Eregon (Benoit Daloze) wrote in #note-7:
> So my suggestion would be:
> * Interpret the serialized module/class name as UTF-8, not as BINARY. And of course if it's only 7-bit as US-ASCII (already the case).
> * If the module/class name uses another encoding, we could either transcode it to UTF-8, or use nobu's trick of serializing the encoding name as a fake instance variable. Transcoding to UTF-8 seems simpler, and the only case it wouldn't work is for BINARY with non-7-bit, which seems of no value anyway. EDIT: mmh but I suppose transcoding to UTF-8 wouldn't work on CRuby because the lookup would fail.

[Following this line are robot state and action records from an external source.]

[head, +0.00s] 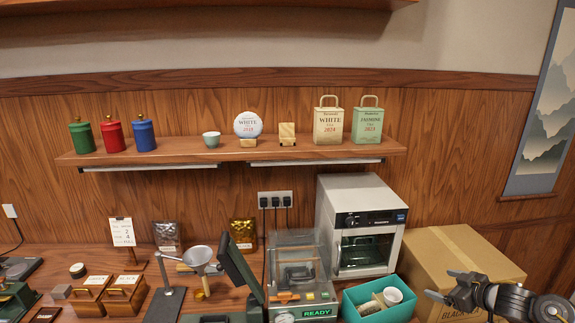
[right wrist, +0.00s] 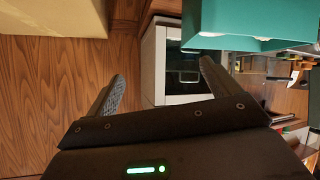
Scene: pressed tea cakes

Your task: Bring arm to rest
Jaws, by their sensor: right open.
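My right gripper (head: 440,285) is at the lower right of the head view, in front of the cardboard box. Its two fingers are spread apart with nothing between them. In the right wrist view the two fingers of my right gripper (right wrist: 158,90) stand wide apart, with the white oven and brown wood visible between and beyond them. My left gripper does not show in either view.
A teal bin (head: 350,309) with a white cup (head: 392,296) stands left of my right gripper. A cardboard box (head: 460,255) is behind it. A white oven (head: 360,230) stands at the back. A shelf (head: 235,148) holds canisters and bags.

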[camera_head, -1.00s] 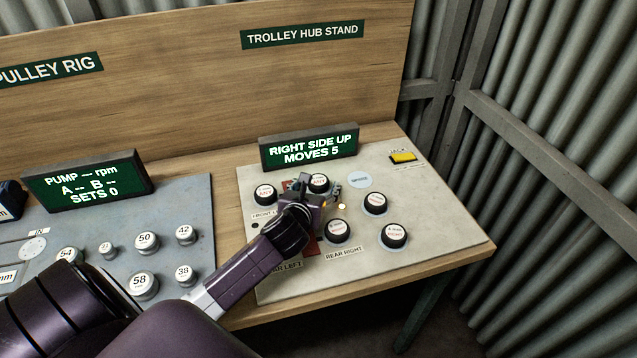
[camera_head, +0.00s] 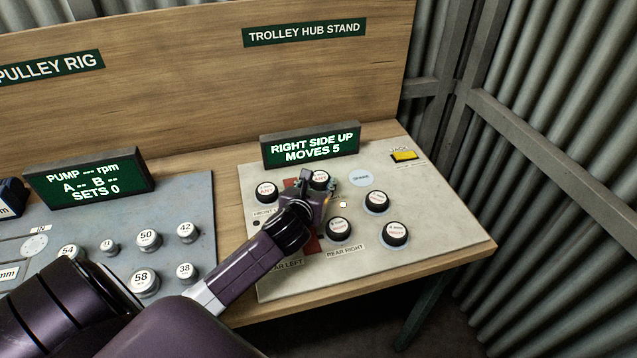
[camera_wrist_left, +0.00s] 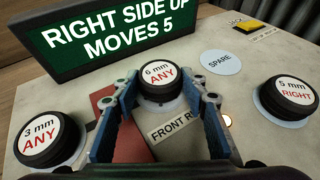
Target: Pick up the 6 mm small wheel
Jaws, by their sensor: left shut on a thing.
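The 6 mm small wheel (camera_wrist_left: 160,82) is black with a white top reading "6 mm ANY". It sits at the front right spot of the trolley hub stand board (camera_head: 440,217). In the left wrist view my left gripper (camera_wrist_left: 160,97) has its blue fingers on either side of this wheel, and it is shut on it. In the head view the wheel (camera_head: 319,179) shows just behind the gripper (camera_head: 318,190), which partly hides it. The wheel appears upright and low at the board. My right gripper is not in view.
Several other wheels stand near: a 3 mm wheel (camera_wrist_left: 47,139) at left, a 5 mm wheel (camera_wrist_left: 290,97) at right, and more at the board's front. A round SPARE spot (camera_head: 360,178) is bare. A display (camera_head: 310,145) stands close behind; a yellow jack button (camera_head: 404,156) is at back right.

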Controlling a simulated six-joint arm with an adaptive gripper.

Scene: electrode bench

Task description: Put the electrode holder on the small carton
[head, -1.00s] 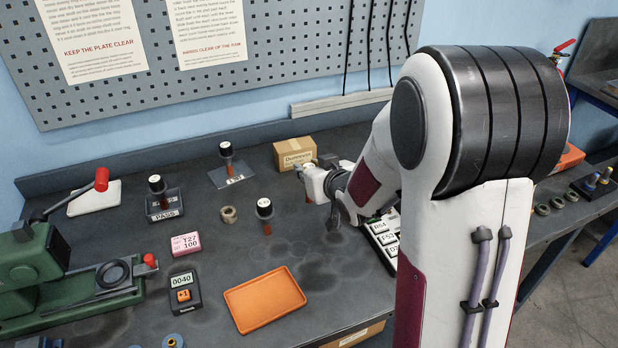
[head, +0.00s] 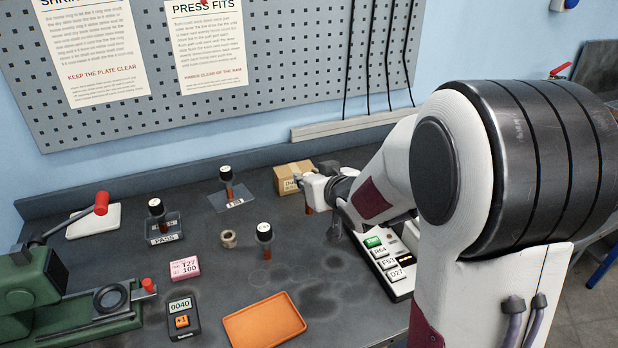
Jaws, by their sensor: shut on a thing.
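The small carton (head: 289,181) is a brown box with a printed label at the back of the bench. My gripper (head: 309,190) is just in front of it and overlaps its lower right side in the head view. It is shut on an electrode holder (head: 309,209), whose copper-brown stem shows below the fingers; the rest is mostly hidden. I cannot tell whether the holder touches the carton or the bench. Similar black holders with white-topped caps stand upright: one on a clear plate (head: 227,183), one on the PASS block (head: 157,215), one on the bare bench (head: 264,238).
A tan ring (head: 228,239), a pink block (head: 185,269), a counter (head: 182,315) and an orange tray (head: 264,325) lie in front. A green press (head: 40,285) is at left. A labelled button panel (head: 388,262) is below my arm.

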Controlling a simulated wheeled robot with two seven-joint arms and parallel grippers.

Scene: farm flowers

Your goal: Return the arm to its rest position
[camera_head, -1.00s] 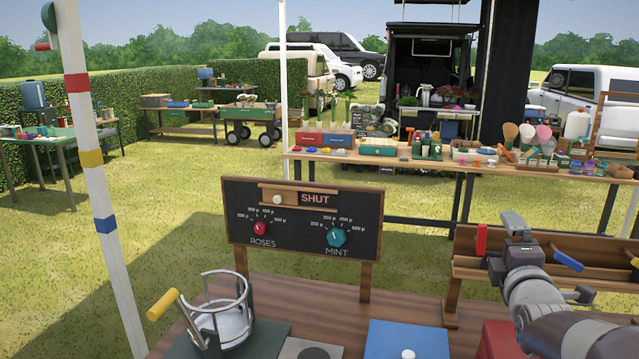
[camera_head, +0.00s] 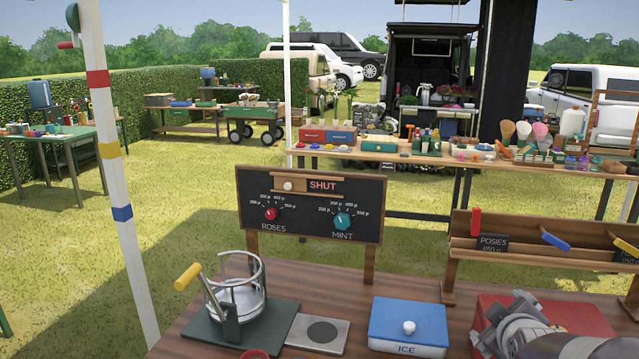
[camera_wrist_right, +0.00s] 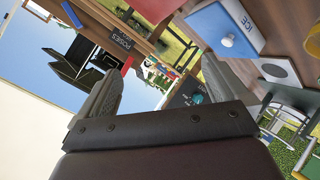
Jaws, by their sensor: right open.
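My right arm (camera_head: 525,330) is low at the bottom right of the head view, in front of the red box (camera_head: 580,312). The wrist view is tilted, with the sky on the left and the table at the upper right. My left arm is in neither view.
On the table are the blue ICE box (camera_head: 408,322), a grey plate (camera_head: 318,333) and a press with a yellow handle (camera_head: 188,277). The price board (camera_head: 310,205) stands behind them. A wooden rack (camera_head: 540,250) with a POSIES label is at right.

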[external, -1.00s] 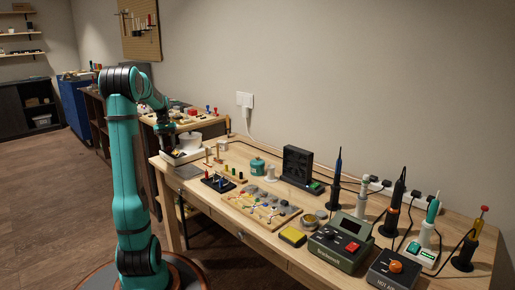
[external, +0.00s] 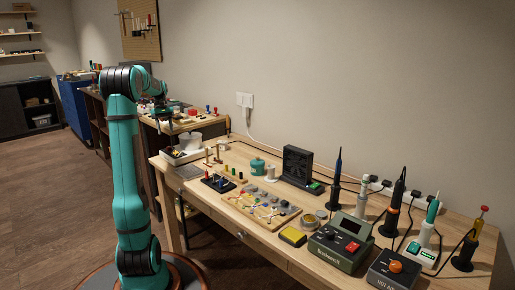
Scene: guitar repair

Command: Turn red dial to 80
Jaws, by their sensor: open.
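A dark green station (external: 337,249) with a small screen stands at the front right of the workbench. A small red control (external: 352,247) sits on its top face; at this size I cannot tell if it is the dial, nor read any setting. Beside it, a dark hot-air unit (external: 391,270) carries an orange knob (external: 395,267). My gripper (external: 164,129) is small and dark, pointing down over the far left end of the workbench, well away from both units. It is open, and I see nothing held in it.
The workbench (external: 215,197) also bears a yellow sponge (external: 293,236), a wooden parts board (external: 262,208), a black fan unit (external: 297,165) and a white box (external: 183,154). Several upright tools in holders and cables crowd the right back. Open floor (external: 50,190) lies at left.

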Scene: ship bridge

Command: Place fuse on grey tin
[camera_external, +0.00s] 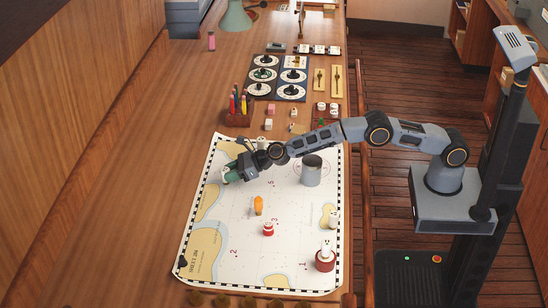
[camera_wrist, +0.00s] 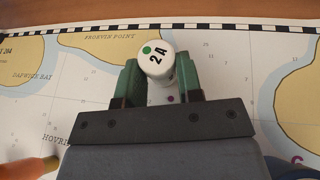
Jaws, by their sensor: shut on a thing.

I'm not against to interpret the default encoding as UTF-8, but don't think transcoding is intuitive as different encoding symbols are different even if they are same when transcoded.
----------------------------------------
Bug #20009: Marshal.load raises exception when load dumped class include non-ASCII
https://bugs.ruby-lang.org/issues/20009#change-113318
* Author: ippachi (Kazuya Hatanaka)
* Status: Open
* ruby -v: ruby 3.2.2 (2023-03-30 revision e51014f9c0) [arm64-darwin22]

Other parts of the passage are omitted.